The number and types of warplanes used were not known and Israeli military statements about the raid gave no details, although Israeli television said that they had been refueled in the air for their 3,000-mile round trip.

Witnesses here told reporters that they counted six planes, which some said were F4 Phantoms. But the Palestinian news agency WAFA said eight U.S.-made F16s were involved in the attack, which heavily damaged or destroyed buildings used by Force 17, the PLO's elite security wing blamed by Israel for the Cyprus killings, while leaving others in the complex untouched.

A visibly affected Arafat, who visited the scene in early afternoon but made no statement, was reported to have been in Marsa, a northern suburb of Tunis, when the attack began at 10:07 a.m., diplomats said. Tunisian sources said there had been plans for Arafat to preside over a meeting with Force 17 officials between 9 and 11 a.m.
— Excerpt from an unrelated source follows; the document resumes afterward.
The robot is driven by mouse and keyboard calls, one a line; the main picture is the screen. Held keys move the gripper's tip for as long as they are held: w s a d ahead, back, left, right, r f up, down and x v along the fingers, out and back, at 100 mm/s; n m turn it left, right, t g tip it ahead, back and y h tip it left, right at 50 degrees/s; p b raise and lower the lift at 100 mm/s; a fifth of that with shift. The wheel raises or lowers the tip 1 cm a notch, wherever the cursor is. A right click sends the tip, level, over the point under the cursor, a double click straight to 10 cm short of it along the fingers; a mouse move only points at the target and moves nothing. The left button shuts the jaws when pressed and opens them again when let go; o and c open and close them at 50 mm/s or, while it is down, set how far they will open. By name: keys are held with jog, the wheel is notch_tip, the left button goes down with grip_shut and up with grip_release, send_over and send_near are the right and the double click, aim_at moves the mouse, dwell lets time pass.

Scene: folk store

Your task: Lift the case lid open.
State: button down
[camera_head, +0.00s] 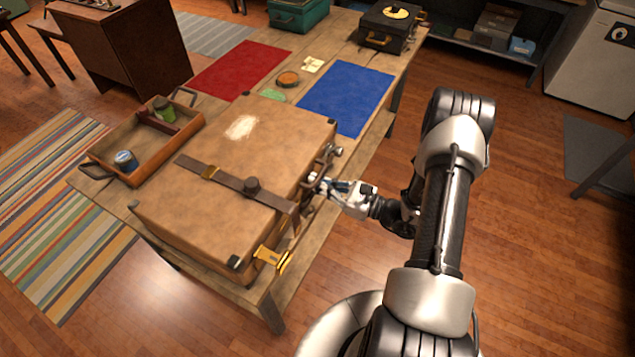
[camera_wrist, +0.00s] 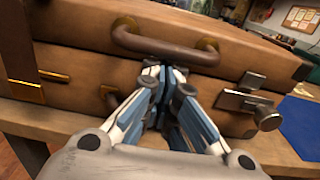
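The brown case (camera_head: 240,150) lies on a wooden table with its lid down. A strap (camera_head: 225,180) with a dark knob crosses the lid. A brass latch piece (camera_head: 272,258) sticks out at the near end of the front, and a silver latch (camera_wrist: 245,97) with a round knob is at the other end. My gripper (camera_head: 318,182) is at the middle of the case's front. In the wrist view my gripper (camera_wrist: 164,72) has its fingertips together, just under the handle (camera_wrist: 165,45), near the lid seam. Whether they touch the case is unclear.
A wooden tray (camera_head: 190,125) with a green can and a blue-labelled can stands behind the case. A blue mat (camera_head: 347,92) and a red mat (camera_head: 240,68) lie farther along the table (camera_head: 325,232). A black box (camera_head: 388,28) and a teal box (camera_head: 298,14) stand at the far end.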

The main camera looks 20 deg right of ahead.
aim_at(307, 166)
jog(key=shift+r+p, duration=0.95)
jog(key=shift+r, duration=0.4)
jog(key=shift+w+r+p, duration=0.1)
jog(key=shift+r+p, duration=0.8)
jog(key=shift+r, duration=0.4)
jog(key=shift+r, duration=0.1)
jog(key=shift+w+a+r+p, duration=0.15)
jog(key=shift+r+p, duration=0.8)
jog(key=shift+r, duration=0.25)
Since Arafat moved his headquarters to Tunisia after the Israelis forced the PLO to leave Beirut in 1982, various Palestinian offices have been purposely dispersed into many neighborhoods to avoid running the risk of the Israelis' destroying all the leadership at once.

Tunisian witnesses said two Israeli aircraft remained high in the sky while the others attacked in pairs with air-to-ground missiles. WAFA said 500-pound bombs, some of them delayed-action, also were dropped.

Diplomats quoted Tunisian military sources as saying Israeli planes reportedly started skimming just above the Mediterranean when they reached the island of Malta, 250 miles to the east, to avoid radar detection.

Tunisian radar screens picked up the intruders only minutes before they attacked, the diplomats added.

Except for frequent raids into Lebanon, today's was the first abroad by Israel since their aircraft destroyed a French-built nuclear reactor near the Iraqi capital of Baghdad on June 7, 1981.

In a mission comparable to today's for precision and surprise, Israel rescued a planeload of Israeli hostages at the Entebbe, Uganda, airport, 2,200 miles from Israel on July 4, 1976, but it used an airport in neighboring Kenya as a staging area.

The pinpoint precision of today's raid was reminiscent of some Israeli bombing during the siege of west Beirut in 1982. Then, several buildings thought to have been regularly used by Arafat were destroyed -- sometimes within minutes of his reputed departure -- while adjoining structures were left untouched.

Diplomats credited the Israelis with almost perfect timing, noting that Israeli intelligence apparently had learned that Arafat, ever wary and secretive about his travels, had flown back from Morocco only last night.

Palestinian sources said the Israeli raid today should silence Arafat's critics among the PLO dissidents who have accused him of wanting to sell out to Israel by entering peace negotiations with King Hussein of Jordan.

In the attack cited by Israel as provoking the retaliatory raid, three Israelis -- two men and a woman -- were killed in their yacht in Larnaca, Cyprus, by three pro-Palestinian gunmen, who are now in Cypriot custody. Israel has blamed Force 17, and a caller to a western news agency in Jerusalem claimed responsibility for the slayings on behalf of Force 17.

But Arafat's wing of the badly split PLO has denied responsibility for the killings, and one of the gunmen told reporters, "We belong to no organization."

The government of Cyprus said Monday that from its investigations and interrogation of the three alleged assailants, one of them a Briton, "so far, no evidence has emerged leading to the conclusion that some organization" was involved. Some Palestinians later charged that the Israelis were espionage agents, but Cypriot officials have said they have found no evidence that they were.

Diplomatic sources warned that the United States might be accused of collusion with Israel in the raid. They reasoned that many Tunisians would question whether the U.S. 6th Fleet, which is reported to be off the Tunisian shore as a show of support for Tunisia in a current dispute with Libya, had been able to detect the Israeli intruders and could have alerted Tunisia.

Military sources noted, however, that unless the Israelis had been detected at higher altitudes while still in the eastern Mediterranean, even sophisticated equipment aboard the U.S. vessels would have had trouble picking up the Israeli aircraft in their low-level approach.